REQUIRED WORK → Locate every line in the material below that has the word "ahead". Copy each of those lines.

DATA PROVIDED →
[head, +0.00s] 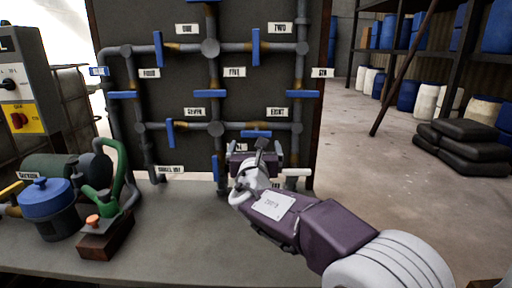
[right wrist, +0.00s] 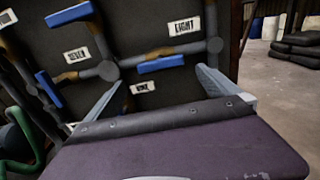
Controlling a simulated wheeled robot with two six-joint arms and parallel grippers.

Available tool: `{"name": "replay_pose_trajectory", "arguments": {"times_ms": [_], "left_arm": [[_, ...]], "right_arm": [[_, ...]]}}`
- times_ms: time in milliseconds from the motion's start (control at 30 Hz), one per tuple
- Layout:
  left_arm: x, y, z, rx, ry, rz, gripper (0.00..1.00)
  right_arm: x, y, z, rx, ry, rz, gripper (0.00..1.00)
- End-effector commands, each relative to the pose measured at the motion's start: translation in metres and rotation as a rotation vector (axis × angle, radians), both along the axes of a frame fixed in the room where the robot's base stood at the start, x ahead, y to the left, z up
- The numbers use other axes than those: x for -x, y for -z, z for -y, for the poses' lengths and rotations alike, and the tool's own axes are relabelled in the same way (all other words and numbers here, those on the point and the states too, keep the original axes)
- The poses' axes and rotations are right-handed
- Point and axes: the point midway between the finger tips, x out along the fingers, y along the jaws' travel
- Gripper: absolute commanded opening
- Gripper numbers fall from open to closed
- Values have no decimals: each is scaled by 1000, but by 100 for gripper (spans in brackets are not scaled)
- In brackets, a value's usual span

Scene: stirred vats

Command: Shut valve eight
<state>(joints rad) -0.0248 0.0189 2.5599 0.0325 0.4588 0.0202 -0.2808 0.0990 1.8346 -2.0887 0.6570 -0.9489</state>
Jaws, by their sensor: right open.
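The label EIGHT (head: 278,112) is on the dark pipe board, and it also shows in the right wrist view (right wrist: 184,26). Just below it, the blue handle of valve eight (head: 256,133) lies level, along its horizontal pipe. The handle also shows in the right wrist view (right wrist: 160,64). My right gripper (head: 256,147) is open and empty just below the handle. In the right wrist view its two fingers (right wrist: 160,78) stand apart, one to each side below the handle; I cannot tell whether they touch it. My left gripper is not in view.
Nearby are the valve seven handle (head: 170,133), a lower upright blue handle (head: 215,168) and a level handle at the right pipe (head: 303,94). A blue-lidded pot (head: 45,200) and a green clamp-like tool (head: 120,190) stand on the bench at left. The bench front is clear.

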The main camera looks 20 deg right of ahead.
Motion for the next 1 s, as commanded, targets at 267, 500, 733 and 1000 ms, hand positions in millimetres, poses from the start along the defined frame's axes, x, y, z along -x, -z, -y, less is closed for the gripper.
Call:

EXERCISE RESPONSE →
- End-effector commands, each relative to the pose measured at the motion's start: translation in metres and rotation as a rotation vector (axis × angle, radians), both along the axes of a frame fixed in the room where the robot's base stood at the start, x ahead, y to the left, z up
The main camera looks 20 deg right of ahead.

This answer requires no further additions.